§ **Challenge**:
Output the material below in full, exactly as it is.

==== Stored data

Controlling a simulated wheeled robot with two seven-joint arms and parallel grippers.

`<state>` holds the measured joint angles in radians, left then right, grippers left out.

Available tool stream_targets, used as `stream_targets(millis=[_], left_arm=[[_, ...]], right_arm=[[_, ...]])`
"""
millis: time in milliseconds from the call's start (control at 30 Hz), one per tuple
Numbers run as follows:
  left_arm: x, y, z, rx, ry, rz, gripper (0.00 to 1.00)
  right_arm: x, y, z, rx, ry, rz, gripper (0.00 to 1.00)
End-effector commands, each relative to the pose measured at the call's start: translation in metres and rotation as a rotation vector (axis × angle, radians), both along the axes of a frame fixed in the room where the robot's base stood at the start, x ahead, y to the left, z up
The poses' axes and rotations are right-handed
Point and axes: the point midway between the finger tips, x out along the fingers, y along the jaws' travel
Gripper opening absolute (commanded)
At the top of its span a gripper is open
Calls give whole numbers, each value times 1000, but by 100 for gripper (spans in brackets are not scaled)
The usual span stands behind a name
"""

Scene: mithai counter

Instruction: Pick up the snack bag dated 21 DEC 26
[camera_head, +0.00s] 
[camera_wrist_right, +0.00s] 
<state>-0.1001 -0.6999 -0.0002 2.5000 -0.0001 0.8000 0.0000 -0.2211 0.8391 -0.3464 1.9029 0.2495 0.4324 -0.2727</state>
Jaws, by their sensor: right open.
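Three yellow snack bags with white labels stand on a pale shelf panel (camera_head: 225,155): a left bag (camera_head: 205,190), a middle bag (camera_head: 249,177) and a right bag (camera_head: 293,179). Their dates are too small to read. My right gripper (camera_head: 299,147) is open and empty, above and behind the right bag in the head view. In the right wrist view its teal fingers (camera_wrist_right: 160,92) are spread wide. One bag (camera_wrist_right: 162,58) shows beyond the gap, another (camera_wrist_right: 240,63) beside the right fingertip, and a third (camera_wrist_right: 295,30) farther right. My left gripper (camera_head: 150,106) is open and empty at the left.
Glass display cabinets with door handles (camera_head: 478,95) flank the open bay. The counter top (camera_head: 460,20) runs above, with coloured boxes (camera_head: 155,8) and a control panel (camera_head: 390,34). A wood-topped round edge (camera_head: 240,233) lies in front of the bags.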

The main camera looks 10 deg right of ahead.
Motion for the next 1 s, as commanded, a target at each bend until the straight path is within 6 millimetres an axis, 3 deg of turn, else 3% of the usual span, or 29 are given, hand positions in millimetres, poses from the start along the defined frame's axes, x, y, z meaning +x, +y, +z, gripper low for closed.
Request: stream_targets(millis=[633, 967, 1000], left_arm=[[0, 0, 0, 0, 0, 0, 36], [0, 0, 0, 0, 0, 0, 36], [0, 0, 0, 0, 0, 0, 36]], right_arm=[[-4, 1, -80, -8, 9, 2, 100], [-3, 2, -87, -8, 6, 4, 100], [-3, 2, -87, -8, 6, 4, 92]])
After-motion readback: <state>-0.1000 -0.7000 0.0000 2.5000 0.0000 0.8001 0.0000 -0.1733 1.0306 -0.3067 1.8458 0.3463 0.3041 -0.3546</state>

========

§ **Solution**:
Controlling a simulated wheeled robot with two seven-joint arms and parallel grippers.

`<state>` holds the measured joint angles in radians, left then right, grippers left out.

Available tool stream_targets, used as `stream_targets(millis=[_], left_arm=[[_, ...]], right_arm=[[_, ...]])`
"""
millis: time in milliseconds from the call's start (control at 30 Hz), one per tuple
Numbers run as follows:
  left_arm: x, y, z, rx, ry, rz, gripper (0.00 to 1.00)
  right_arm: x, y, z, rx, ry, rz, gripper (0.00 to 1.00)
End-effector commands, each relative to the pose measured at the call's start: translation in metres and rotation as a rotation vector (axis × angle, radians), both along the axes of a frame fixed in the room where the robot's base stood at the start, x ahead, y to the left, z up
The poses' axes and rotations are right-handed
Point and axes: the point midway between the finger tips, x out along the fingers, y along the jaws' travel
Gripper opening absolute (commanded)
At the top of its span a gripper is open
Calls give whole numbers, each value times 1000, but by 100 for gripper (spans in brackets are not scaled)
The usual span stands behind a name
"""

Scene: mithai counter

Instruction: Pick up the snack bag dated 21 DEC 26
[camera_head, +0.00s] 
[camera_wrist_right, +0.00s] 
<state>-0.1001 -0.6999 -0.0002 2.5000 -0.0001 0.8000 0.0000 -0.2211 0.8391 -0.3464 1.9029 0.2495 0.4324 -0.2727</state>
Jaws, by their sensor: right open.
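Three yellow snack bags with white labels stand on a pale shelf panel (camera_head: 225,155): a left bag (camera_head: 205,190), a middle bag (camera_head: 249,177) and a right bag (camera_head: 293,179). Their dates are too small to read. My right gripper (camera_head: 299,147) is open and empty, above and behind the right bag in the head view. In the right wrist view its teal fingers (camera_wrist_right: 160,92) are spread wide. One bag (camera_wrist_right: 162,58) shows beyond the gap, another (camera_wrist_right: 240,63) beside the right fingertip, and a third (camera_wrist_right: 295,30) farther right. My left gripper (camera_head: 150,106) is open and empty at the left.
Glass display cabinets with door handles (camera_head: 478,95) flank the open bay. The counter top (camera_head: 460,20) runs above, with coloured boxes (camera_head: 155,8) and a control panel (camera_head: 390,34). A wood-topped round edge (camera_head: 240,233) lies in front of the bags.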

The main camera looks 10 deg right of ahead.
Motion for the next 1 s, as commanded, a target at each bend until the straight path is within 6 millimetres an axis, 3 deg of turn, else 3% of the usual span, or 29 are given, hand positions in millimetres, poses from the start along the defined frame's axes, x, y, z meaning +x, +y, +z, gripper low for closed.
Request: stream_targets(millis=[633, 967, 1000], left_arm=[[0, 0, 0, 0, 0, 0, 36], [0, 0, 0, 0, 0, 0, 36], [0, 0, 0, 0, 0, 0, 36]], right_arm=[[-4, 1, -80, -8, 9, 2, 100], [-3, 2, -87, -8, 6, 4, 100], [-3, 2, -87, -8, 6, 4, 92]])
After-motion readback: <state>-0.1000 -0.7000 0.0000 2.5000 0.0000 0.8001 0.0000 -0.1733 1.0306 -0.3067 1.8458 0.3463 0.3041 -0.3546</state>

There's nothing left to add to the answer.